Her election must still be approved by the national church. Let’s hope the Episcopol Church keep their faith in her and their support for same sex couples. Many in the church, worldwide, are still struggling to accept female clergy, let alone a lesbian bishop. Surely, as the members of the Church who voted for her in LA seem to realise, in the name of reaching out to the wider community, someone like The Rev. Mary Glasspool is a perfect candidate. Surely she will draw people back to the Church who feel disconnected. I’m not religious myself but I know there are a lot of gay men and women who long for acceptance by the Church whose fundamental beliefs they share.

But religion and logic don’t often go together. I’m not arguing that faith should always be altered and adapted to fit everyone’s lifestyle. Clearly that’s not the point of religion. But if we’re all God’s creatures and Jesus forgives everything, why is there any controversy?

Yahoo News reports that polls show growing acceptance of queer people in the US. Yet at the same time there is growing religious consternation. The appointment of Bishop Gene Robinson led to the formation of a breakaway Anglican church – The Anglican Church in North America, who don’t approve of gay bishops. The Mormon Church, and others, still see homosexuality as a sin.  It seems that loving thy queer neighbour is all well and good, providing they know their place and don’t, say, become a bishop, or join the army. Or heaven forbid, want to marry.
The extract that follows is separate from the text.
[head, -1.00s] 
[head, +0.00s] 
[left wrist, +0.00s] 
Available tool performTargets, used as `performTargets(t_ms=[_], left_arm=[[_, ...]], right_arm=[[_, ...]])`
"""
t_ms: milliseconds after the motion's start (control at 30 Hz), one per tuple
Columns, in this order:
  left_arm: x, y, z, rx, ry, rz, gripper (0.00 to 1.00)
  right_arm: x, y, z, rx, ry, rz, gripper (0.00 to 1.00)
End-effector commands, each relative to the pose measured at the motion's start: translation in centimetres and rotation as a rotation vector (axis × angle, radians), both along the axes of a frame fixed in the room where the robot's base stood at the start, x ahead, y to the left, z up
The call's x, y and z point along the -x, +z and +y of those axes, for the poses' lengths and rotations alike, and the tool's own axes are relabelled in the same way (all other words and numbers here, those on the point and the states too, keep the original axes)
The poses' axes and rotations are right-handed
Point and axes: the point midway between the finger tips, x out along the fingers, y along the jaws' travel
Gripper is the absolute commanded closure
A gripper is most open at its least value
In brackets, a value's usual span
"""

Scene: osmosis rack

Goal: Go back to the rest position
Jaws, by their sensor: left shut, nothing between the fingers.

And lest we should think that this happening in LA means that she stands a good chance of being accepted in her position, remember that it was in California that Proposition 8 was approved in 2008, effectively making illegal the marriages between many loving gay couples.

I suppose my question, really, is when will this not be a news story? When will people religious and otherwise just accept that we are not all the same? Chances are God, if he exists, loves us all.